At the consecration, the gospel music of St. Paul’s African Methodist Episcopal Church choir alternates with the delicate melodies of the Chinese Congregation and classical European harmonies of Trinity Church choir. The stately cadence of the Book of Common Prayer moves us forward, but in the musical realm there is a preferential option in the air: clearly, the day belongs less to Mozart and more to the music of the Black church. The celebration flows. This is no Tower of Babel: we each hear God speaking in our own tongue.
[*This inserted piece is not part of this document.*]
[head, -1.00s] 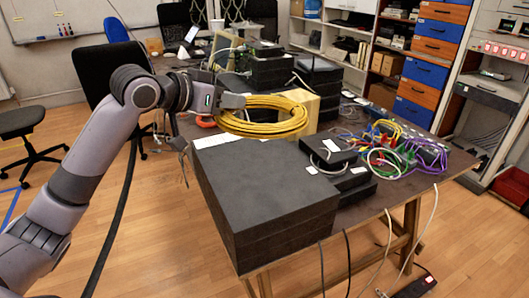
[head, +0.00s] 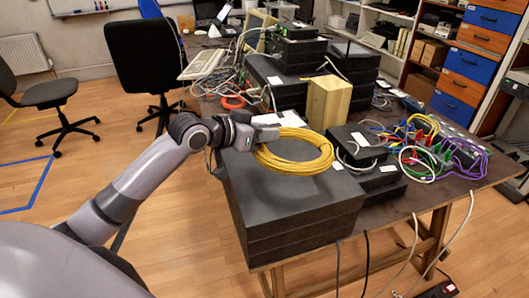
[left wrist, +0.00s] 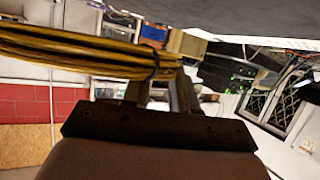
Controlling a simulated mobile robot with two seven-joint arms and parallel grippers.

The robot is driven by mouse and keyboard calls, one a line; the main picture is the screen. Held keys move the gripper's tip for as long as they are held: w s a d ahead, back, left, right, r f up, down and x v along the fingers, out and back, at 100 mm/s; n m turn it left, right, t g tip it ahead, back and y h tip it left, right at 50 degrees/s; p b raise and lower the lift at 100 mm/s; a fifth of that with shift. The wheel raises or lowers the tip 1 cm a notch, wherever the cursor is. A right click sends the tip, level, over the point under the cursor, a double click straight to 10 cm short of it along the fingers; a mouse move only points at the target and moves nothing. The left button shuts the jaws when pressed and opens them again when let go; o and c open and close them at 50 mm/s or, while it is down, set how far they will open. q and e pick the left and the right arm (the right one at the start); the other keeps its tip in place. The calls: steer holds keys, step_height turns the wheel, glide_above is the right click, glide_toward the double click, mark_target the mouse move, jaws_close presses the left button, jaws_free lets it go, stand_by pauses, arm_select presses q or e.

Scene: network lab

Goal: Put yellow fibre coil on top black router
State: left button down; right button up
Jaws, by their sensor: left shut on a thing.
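The yellow fibre coil (head: 305,169) is a flat ring of cable, also at the upper left of the left wrist view (left wrist: 80,50). My left gripper (head: 268,138) is shut on its left edge, with the fingers also in the left wrist view (left wrist: 160,95). The coil is level, over the rear right part of the top black router (head: 285,205) of the large stack at the front of the table. I cannot tell whether the coil touches it. My right gripper is not in view.
A tan block (head: 328,103) stands just behind the coil. Small black boxes (head: 358,150) and coloured cables (head: 420,155) lie to the right. More black devices (head: 290,60) stand behind. The front part of the stack's top is bare.

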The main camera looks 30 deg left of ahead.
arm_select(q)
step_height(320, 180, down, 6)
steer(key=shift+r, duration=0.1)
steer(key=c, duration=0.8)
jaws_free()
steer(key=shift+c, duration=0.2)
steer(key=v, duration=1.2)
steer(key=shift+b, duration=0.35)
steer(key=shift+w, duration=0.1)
As Barbara Harris walks down the center aisle, a tiny woman whose voice and presence can fill a cathedral, over 8,000 people burst into applause. (“Not very characteristic of the Episcopal Church,” says one member of the congregation, Mary Shannon.) Throngs of priests, row upon row of beaming women and men, process down the side aisles of Boston’s Hynes Auditorium. Barbara Clementine Harris, a woman and a priest of African descent, is consecrated a bishop by the laying on of hands, according to the tradition of the apostles, by 55 men, most of them white. All through the celebration, the bishops have been purposeful, solemn, and excited, with the calm certainty that God, through them, is doing a good thing.

In describing the celebration, those who were there speak of unity. Mary Shannon repeatedly uses the term “body” to speak of the church and of her experience of this day –“finally being part of the body...” “... all of us together in one body.” She is wearing a locket with a picture of her 80-year-old mother, a member of St. Andrew’s Parish in Seattle, who “still carries her white gloves with her in church yet has rolled with the changes.” She speaks in the plural: her mother, her daughters, her husband, her women friends, all rush into the conversation. “I cried,” she says. “I just felt so happy for all of us.”

Modene Dawson of Philadelphia speaks of another unity. For her, and for many African-Americans in the assembly, the significance of the event extends beyond the church. “It’s beautiful for the country,” she says. “It shows racial harmony.” The church which conducts this celebration is not apart from the world; it is the body which proclaims to the world that God is alive in history.

Paul Matthews Washington, in his sermon, speaks about God and history. Harris’s friend and mentor, he is Rector Emeritus of the Church of the Advocate in Philadelphia, which feeds, clothes, and sanctifies the poorest of the city. In this church was held the first ordination of Episcopal women to the priesthood, in the summer of 1974, less than 15 years ago. Harris, a member of the church, led the procession, carrying the cross.

“We cannot,” says Washington, “overlook the fact that this woman being consecrated today is not just an American woman. She is a Black woman... This is a woman... who has had to struggle; she’s been despised, she’s been rejected... God has lifted up one who was at the bottom of society and has exalted her to be one of His chief pastors.”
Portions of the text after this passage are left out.